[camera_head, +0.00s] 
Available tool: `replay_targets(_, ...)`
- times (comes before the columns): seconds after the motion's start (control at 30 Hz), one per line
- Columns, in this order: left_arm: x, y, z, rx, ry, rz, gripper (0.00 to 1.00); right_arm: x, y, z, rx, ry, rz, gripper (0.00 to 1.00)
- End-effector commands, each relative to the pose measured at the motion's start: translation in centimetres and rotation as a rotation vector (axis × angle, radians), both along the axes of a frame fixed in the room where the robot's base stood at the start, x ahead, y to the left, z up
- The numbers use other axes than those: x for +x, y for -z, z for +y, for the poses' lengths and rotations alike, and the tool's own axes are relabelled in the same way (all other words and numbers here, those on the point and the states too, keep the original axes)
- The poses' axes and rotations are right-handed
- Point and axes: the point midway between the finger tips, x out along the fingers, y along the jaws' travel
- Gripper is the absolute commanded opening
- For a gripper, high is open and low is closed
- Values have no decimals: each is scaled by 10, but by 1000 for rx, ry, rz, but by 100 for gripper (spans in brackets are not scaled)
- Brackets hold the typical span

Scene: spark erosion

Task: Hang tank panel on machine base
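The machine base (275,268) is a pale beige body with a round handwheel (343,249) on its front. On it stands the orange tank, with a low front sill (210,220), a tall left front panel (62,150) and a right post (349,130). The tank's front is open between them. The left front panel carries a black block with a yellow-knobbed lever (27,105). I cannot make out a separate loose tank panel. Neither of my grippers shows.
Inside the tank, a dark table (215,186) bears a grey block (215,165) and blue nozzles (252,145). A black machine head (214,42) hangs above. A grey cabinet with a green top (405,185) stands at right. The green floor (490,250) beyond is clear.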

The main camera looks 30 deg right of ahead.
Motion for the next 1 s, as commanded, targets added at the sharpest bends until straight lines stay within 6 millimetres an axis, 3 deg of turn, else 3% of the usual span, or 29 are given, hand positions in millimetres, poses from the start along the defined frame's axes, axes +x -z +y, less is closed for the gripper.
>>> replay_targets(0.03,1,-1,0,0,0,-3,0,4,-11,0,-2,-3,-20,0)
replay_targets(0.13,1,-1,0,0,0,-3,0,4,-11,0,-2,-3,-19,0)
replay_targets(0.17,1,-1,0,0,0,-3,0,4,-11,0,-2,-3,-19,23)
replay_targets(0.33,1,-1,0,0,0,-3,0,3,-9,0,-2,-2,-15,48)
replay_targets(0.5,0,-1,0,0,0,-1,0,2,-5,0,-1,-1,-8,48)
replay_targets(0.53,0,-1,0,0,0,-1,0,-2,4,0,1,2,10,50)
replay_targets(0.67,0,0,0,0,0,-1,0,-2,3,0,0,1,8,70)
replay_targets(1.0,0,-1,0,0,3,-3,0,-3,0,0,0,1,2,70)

Stated exercise
Using the data above, transcribe the lines that run from the line with "- The numbers" to the line with "Scene: spark erosion", both ends kept, and output nothing else.

Worked solution
- The numbers use other axes than those: x for +x, y for -z, z for +y, for the poses' lengths and rotations alike, and the tool's own axes are relabelled in the same way (all other words and numbers here, those on the point and the states too, keep the original axes)
- The poses' axes and rotations are right-handed
- Point and axes: the point midway between the finger tips, x out along the fingers, y along the jaws' travel
- Gripper is the absolute commanded opening
- For a gripper, high is open and low is closed
- Values have no decimals: each is scaled by 10, but by 1000 for rx, ry, rz, but by 100 for gripper (spans in brackets are not scaled)
- Brackets hold the typical span

Scene: spark erosion

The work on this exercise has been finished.